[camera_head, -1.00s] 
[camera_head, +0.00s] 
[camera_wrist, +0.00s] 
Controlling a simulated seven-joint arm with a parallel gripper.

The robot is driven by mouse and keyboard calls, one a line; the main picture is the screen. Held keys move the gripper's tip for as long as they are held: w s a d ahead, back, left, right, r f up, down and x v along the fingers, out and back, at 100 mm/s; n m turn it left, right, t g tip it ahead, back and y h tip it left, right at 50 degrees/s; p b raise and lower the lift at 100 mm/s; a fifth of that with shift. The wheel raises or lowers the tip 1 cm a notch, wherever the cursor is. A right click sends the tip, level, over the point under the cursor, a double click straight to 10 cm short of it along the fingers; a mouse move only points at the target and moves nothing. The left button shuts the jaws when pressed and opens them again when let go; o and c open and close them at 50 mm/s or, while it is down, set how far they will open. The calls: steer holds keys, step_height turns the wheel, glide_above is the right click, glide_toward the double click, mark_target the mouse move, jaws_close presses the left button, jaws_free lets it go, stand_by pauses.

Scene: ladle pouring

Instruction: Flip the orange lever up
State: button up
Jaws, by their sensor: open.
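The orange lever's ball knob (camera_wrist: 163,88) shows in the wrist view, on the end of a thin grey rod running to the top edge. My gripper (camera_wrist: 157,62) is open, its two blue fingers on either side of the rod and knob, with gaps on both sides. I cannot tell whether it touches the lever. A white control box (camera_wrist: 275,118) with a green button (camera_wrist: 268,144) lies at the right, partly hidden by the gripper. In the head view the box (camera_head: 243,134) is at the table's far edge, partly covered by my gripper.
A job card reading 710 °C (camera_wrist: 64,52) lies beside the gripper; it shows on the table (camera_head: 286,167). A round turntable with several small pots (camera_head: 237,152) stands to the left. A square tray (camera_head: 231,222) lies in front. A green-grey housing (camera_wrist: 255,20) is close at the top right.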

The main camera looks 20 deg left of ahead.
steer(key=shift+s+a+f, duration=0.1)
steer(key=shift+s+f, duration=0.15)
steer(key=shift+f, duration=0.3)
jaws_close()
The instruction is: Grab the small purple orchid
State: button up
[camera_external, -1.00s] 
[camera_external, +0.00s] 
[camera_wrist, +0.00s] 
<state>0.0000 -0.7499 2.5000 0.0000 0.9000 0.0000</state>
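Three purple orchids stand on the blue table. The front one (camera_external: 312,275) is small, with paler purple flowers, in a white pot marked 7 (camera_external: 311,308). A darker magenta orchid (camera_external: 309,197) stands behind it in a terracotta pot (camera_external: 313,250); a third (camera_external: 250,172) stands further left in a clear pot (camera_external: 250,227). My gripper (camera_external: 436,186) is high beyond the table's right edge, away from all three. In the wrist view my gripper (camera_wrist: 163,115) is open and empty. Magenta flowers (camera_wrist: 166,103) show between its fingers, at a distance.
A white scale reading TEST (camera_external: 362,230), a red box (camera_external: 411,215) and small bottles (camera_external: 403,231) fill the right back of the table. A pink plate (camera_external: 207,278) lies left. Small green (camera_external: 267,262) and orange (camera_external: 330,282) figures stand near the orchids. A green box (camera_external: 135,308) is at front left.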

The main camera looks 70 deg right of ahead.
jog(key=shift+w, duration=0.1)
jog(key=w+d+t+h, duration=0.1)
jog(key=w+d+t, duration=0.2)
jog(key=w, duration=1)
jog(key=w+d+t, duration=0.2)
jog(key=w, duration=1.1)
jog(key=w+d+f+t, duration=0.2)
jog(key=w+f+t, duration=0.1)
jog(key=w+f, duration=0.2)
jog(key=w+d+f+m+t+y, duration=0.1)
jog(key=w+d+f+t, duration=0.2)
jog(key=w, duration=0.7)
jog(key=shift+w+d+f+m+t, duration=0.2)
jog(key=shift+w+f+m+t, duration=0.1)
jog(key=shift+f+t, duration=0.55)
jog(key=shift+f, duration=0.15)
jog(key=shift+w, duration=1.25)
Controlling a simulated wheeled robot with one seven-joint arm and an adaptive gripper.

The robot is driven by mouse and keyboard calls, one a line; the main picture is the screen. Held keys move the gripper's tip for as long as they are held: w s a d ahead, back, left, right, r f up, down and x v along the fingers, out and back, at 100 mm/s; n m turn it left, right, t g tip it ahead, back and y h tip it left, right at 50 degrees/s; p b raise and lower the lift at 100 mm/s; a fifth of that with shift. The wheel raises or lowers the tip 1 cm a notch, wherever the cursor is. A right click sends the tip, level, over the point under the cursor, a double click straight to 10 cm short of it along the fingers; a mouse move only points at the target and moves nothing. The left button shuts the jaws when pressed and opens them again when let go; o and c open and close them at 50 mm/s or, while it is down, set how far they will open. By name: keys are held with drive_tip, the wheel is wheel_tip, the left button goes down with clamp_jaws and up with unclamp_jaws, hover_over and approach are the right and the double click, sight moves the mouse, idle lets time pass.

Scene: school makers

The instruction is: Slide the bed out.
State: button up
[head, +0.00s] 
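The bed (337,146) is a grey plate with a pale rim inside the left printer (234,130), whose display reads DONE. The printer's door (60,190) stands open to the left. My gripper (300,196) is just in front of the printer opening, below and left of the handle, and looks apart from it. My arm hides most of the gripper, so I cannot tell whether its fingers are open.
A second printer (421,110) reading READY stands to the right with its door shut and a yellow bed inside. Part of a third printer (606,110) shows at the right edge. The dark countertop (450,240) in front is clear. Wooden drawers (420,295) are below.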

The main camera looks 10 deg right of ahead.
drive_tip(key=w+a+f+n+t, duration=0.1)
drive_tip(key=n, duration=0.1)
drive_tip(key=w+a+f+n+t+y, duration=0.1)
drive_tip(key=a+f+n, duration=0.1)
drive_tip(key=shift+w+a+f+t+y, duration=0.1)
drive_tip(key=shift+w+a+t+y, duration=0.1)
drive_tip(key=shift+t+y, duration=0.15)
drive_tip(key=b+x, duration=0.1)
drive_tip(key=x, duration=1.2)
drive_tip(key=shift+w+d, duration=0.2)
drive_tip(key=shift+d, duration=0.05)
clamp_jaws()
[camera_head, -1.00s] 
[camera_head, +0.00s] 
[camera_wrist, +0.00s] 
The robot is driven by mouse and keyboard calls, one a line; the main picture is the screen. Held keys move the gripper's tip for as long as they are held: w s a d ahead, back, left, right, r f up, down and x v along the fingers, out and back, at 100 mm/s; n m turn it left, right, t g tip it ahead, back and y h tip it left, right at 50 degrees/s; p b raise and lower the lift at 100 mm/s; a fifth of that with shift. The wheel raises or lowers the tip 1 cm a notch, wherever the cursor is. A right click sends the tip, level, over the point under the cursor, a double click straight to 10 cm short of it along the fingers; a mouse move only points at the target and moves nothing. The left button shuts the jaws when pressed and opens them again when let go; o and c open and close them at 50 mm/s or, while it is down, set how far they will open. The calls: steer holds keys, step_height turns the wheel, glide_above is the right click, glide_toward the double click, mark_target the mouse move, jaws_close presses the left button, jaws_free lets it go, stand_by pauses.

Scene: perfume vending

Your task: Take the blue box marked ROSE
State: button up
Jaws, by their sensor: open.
+===+
**Objective**
Search the listing for the word "simulated". Copy every line in which it occurs.

**Problem solution**
Controlling a simulated seven-joint arm with a parallel gripper.
Controlling a simulated wheeled robot with one seven-joint arm and an adaptive gripper.

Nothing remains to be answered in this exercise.